Joseph Brophy, solicitor in the Contested Wills, Trusts and Estates team, looks at the Court of Protection’s recent approach to anonymity in Health and Welfare cases.
The recent case of Sunderland City Council v Macpherson  EWCOP 3 has once again considered the issue of anonymity within the Court of Protection.
In this case, rather than the focus predominantly being on the protected party (commonly known as “P”), the issue was whether the anonymity of her mother should remain and, in turn, whether there was a risk of P’s own identity being revealed as a result.
There are good reasons for protecting P’s anonymity in Court of Protection proceedings, such as an invasion of privacy, P’s lack of capacity to consent to details about their personal or private life being disclosed or the impact such publicity may have upon their wellbeing or mental state.
This long-established restriction is seldom lifted. The recent case of PH v Brighton and Hove City Council and others v British Broadcasting Corp and another  EWCOP 63 in one of only a handful of examples where the Court of Protection has permitted P’s anonymity to be lifted.
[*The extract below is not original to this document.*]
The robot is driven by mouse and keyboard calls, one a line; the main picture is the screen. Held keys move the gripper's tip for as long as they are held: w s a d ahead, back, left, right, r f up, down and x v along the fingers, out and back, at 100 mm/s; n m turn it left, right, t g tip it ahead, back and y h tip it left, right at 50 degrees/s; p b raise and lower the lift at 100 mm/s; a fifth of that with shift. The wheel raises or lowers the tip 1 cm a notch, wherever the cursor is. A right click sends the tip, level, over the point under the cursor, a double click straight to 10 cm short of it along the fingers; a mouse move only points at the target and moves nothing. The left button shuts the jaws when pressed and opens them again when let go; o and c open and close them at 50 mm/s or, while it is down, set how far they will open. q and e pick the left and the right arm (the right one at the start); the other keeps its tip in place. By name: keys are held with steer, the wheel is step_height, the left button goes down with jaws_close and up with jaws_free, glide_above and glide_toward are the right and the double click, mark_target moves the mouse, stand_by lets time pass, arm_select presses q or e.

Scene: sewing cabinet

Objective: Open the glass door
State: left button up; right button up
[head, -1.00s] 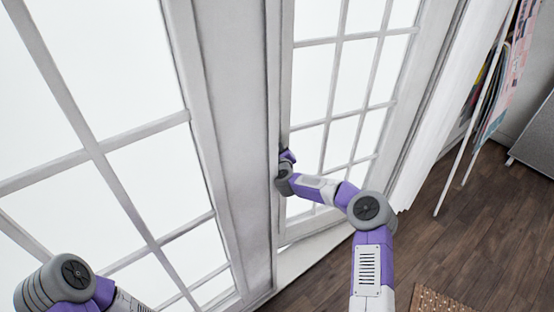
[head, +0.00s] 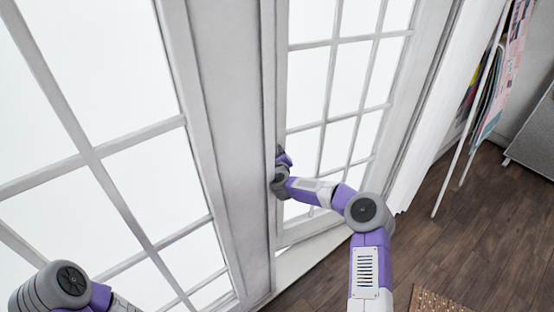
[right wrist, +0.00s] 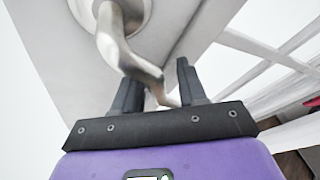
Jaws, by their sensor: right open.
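The white-framed glass door (head: 284,110) with several panes stands right of centre in the head view. My right arm reaches to its left edge, where my right gripper is largely hidden behind the wrist. In the right wrist view, a silver lever handle (right wrist: 110,40) comes out of a round plate on the pale door frame and bends down. My right gripper (right wrist: 158,72) is open, with its two dark fingers on either side of the lever's end; I cannot tell whether they touch it. My left arm shows at the lower left of the head view; its gripper is out of view.
Another white-framed glass panel (head: 95,155) fills the left, with a wide white post (head: 238,130) between. A white curtain (head: 425,120) and leaning posters (head: 503,75) are at the right. Bare wooden floor (head: 480,220) lies at the lower right, with a brown mat (head: 440,302).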

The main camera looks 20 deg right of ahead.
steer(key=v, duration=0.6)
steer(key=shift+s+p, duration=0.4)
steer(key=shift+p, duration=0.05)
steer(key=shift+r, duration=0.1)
In that case, P had been detained for over 20 years necessitating the need for open and public debate on an informed basis. HHJ Hilder essentially agreed that, to learn and evolve, public decision-making bodies needed to know that the matter required the Court of Protection’s involvement. In essence, there was a public interest in disapplying reporting restrictions. That is not to say that P’s best interests and the risks of that reporting were not properly considered; those risks were simply deemed to be very low, and P’s situation had already been widely reported (without reference to the Court of Protection proceedings).
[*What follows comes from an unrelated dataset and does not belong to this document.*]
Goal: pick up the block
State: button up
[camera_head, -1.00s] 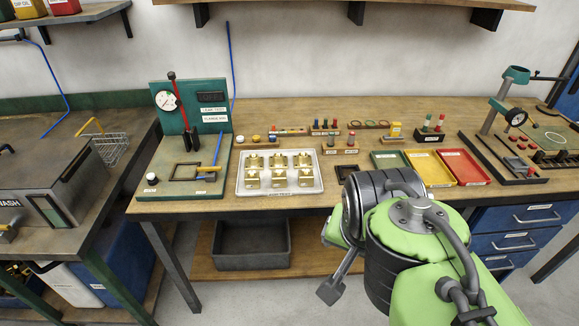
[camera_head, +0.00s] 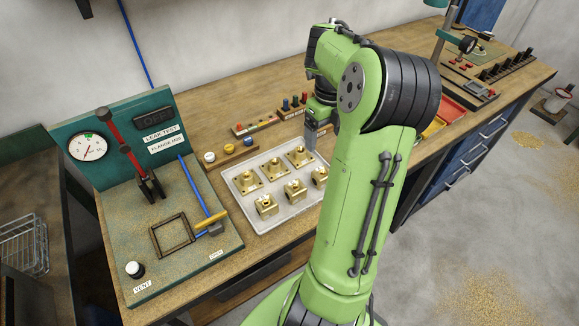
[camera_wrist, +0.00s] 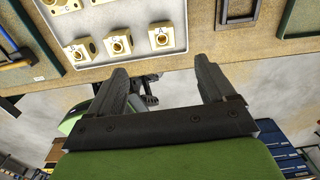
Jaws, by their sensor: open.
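Several brass blocks sit in two rows in a white tray (camera_head: 285,217) on the bench in the head view. One block (camera_head: 265,206) is at the near left, and another block (camera_head: 300,157) is at the far right. My gripper (camera_head: 310,142) is beside the tray's far right corner, partly hidden by my arm. In the wrist view my gripper (camera_wrist: 163,78) has its fingers wide apart with nothing between them. Brass blocks (camera_wrist: 118,44) in the tray (camera_wrist: 135,14) show beyond the fingertips, at the top left. Which block is meant cannot be told.
The leak test stand (camera_head: 110,150) with its gauge and red lever is left of the tray. Small button racks (camera_head: 255,125) stand behind the tray. A red bin (camera_head: 453,108) is right of my arm.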

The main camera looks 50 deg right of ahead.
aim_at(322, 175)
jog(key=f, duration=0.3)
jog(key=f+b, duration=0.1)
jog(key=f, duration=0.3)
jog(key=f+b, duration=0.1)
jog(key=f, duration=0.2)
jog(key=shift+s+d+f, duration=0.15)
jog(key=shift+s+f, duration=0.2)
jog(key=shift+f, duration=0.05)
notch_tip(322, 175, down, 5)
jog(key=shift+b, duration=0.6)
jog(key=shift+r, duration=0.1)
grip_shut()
Relaxing anonymity provisions is a balancing exercise between Articles 8 and 10 of the European Convention on Human Rights (the right to privacy and freedom of expression respectively). Sunderland City Council v Macpherson considered those very same rights.
Perhaps ironically, in this more recent case, those rights were considered because P’s mother breached an injunction preventing her from publicising any aspects of that case or of any recording of P or her care on any social media platforms. Despite that, P’s mother repeatedly published videos of P and her care, and details of the proceedings on Twitter, Facebook and YouTube. She was therefore in contempt of court which can carry a maximum sentence of two years’ imprisonment.
While allowing P’s anonymity to be lifted by identifying her mother would grant the latter what she had sought, in breach of the original injunction, it would, the judge considered, facilitate a competing public interest in identifying a defendant in contempt of court rather than risk public distrust in the Court of Protection if an unidentified party to proceedings was imprisoned.
Similarly to PH v Brighton and Hove City Council and others v British Broadcasting Corp and another, the risks to P and her best interests were carefully and thoroughly considered, and the judgment clearly reflects this. Again, the risk to P here was low as she had limited contact with others. The court therefore permitted her mother’s name to be reported.
In short, the court took the view that the lesser of the two “evils” was to identify the mother and the reasons for the court’s decision in the hope of extinguishing or at least dampening any negative publicity or distorted reporting based on P’s mother’s home videos.
Identifying and imposing a criminal sentence on P’s mother arguably eases the strain on the healthcare professionals subject to her mother’s unfounded allegations in caring for P. P’s mother was sentenced to five concurrent terms of 28 days’ imprisonment, suspended for 12 months. Such a sentence may also serve to restore public faith in the care provided to vulnerable individuals.
It is clearly a good thing that Court of Protection cases can sometimes be published, balancing the need to protect P’s best interests with the public’s need to understand and have confidence in the court’s decision-making process. It is equally a good thing that in 99.9% of cases P’s anonymity is protected and only released in very exceptional circumstances with her best interests at the forefront of any decisions taken in that regard.
On the other hand, the more recent decision of A Local Authority v. H (by her litigation friend, the Official Solicitor) EWCOP 4 relating to P’s sexual identify and preferences demonstrates why, in the majority of cases, the court will usually favour anonymity. Indeed, leave for judgment to be published in that case is on the condition that any published version of it, the anonymity of P and members of their family must be strictly preserved. Anybody, including representatives of the media, will be in contempt of court should they fail to ensure that condition is strictly complied with.